§ Supplied information
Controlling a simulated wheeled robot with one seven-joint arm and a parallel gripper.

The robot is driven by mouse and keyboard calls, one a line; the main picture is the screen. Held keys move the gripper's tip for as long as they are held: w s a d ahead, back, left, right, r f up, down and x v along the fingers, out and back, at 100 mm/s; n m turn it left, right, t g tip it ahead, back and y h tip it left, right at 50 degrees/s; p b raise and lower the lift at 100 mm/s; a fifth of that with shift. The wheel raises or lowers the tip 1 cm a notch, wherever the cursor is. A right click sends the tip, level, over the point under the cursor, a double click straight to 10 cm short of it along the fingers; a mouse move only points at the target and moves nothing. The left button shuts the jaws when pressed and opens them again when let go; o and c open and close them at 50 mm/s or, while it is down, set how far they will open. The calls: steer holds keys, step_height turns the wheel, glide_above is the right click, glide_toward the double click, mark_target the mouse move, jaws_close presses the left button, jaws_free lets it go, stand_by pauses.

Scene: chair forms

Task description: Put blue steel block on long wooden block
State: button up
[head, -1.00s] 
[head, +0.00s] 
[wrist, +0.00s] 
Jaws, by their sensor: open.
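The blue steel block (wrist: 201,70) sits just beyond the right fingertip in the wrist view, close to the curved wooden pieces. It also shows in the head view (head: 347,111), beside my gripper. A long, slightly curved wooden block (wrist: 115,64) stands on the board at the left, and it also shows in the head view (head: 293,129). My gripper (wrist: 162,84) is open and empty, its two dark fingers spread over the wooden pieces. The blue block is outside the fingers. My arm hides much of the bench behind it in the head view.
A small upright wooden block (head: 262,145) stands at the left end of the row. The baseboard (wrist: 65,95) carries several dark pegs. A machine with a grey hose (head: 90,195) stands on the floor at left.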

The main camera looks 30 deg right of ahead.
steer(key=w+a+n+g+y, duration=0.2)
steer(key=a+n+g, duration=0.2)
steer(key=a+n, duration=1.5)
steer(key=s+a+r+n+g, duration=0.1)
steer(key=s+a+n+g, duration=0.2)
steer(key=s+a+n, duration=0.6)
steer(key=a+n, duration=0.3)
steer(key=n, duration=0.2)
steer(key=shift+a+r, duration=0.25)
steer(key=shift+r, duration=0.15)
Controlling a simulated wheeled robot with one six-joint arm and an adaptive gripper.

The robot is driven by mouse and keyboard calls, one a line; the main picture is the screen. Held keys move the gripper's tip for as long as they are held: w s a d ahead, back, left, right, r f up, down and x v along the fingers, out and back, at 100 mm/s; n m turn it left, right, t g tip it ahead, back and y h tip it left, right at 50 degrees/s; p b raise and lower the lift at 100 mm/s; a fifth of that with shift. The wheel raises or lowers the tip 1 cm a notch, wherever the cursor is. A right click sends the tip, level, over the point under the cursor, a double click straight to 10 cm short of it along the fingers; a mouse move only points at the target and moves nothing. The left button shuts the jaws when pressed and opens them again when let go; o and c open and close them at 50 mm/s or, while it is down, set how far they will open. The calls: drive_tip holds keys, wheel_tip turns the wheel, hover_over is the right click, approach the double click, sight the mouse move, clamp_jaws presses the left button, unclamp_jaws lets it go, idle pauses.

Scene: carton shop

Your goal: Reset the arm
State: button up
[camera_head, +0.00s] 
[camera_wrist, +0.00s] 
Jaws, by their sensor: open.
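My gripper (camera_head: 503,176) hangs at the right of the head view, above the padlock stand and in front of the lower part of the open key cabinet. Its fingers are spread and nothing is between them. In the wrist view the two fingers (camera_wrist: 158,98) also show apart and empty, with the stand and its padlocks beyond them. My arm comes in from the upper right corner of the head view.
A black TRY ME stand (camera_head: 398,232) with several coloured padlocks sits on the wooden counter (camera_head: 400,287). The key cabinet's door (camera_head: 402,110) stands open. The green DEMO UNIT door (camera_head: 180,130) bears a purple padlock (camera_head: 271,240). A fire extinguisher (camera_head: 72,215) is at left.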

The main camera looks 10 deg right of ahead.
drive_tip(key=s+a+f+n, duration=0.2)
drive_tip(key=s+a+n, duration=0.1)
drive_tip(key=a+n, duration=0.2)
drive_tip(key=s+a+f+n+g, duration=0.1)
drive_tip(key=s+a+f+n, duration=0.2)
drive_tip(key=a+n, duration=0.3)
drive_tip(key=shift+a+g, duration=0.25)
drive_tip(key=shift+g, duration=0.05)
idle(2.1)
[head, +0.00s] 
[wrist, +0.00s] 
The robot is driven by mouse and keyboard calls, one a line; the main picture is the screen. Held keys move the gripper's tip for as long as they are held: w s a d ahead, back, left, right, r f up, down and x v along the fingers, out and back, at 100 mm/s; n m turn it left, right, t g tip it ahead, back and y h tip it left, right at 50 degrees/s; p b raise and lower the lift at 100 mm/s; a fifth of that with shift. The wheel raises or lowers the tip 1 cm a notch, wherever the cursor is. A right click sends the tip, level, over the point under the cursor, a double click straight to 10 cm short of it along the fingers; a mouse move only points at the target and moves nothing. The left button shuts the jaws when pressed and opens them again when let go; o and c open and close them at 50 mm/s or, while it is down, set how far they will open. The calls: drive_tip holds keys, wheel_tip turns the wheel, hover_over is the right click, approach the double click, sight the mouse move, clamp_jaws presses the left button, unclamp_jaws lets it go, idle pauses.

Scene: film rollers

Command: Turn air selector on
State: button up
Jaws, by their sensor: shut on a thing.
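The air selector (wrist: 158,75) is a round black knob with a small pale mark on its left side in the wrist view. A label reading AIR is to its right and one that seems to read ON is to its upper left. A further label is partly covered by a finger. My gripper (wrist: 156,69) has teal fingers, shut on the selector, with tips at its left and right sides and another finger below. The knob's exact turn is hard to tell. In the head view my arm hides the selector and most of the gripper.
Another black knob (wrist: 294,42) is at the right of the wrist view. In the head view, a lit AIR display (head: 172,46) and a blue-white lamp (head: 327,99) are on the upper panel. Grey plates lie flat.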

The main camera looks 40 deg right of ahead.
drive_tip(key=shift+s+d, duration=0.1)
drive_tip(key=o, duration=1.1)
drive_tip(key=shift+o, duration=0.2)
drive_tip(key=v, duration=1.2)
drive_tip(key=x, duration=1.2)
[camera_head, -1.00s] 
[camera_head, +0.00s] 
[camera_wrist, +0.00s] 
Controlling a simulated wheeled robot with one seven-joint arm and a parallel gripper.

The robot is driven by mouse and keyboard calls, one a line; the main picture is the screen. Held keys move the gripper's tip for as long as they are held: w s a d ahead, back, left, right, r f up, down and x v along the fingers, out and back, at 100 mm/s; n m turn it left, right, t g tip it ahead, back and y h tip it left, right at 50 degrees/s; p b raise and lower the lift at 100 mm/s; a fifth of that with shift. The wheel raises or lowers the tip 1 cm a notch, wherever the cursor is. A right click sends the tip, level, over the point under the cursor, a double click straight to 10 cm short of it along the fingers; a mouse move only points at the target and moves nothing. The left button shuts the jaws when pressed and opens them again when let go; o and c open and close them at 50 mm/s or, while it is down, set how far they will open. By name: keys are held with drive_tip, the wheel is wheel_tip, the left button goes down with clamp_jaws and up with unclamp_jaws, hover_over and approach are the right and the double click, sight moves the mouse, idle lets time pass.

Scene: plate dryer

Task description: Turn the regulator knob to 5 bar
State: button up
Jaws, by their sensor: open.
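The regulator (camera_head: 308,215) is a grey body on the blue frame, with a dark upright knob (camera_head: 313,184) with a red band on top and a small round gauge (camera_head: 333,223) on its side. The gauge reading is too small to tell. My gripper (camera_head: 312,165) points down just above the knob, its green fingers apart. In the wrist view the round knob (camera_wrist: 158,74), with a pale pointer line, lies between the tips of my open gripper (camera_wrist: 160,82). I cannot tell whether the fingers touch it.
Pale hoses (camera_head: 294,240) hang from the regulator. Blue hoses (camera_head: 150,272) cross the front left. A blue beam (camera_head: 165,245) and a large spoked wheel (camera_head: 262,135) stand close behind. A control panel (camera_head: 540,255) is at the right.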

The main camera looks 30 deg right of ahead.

§ Exercise aim
Of all the lines in the material above, how many contain the word "Task"? Give only the count.

§ Result below
2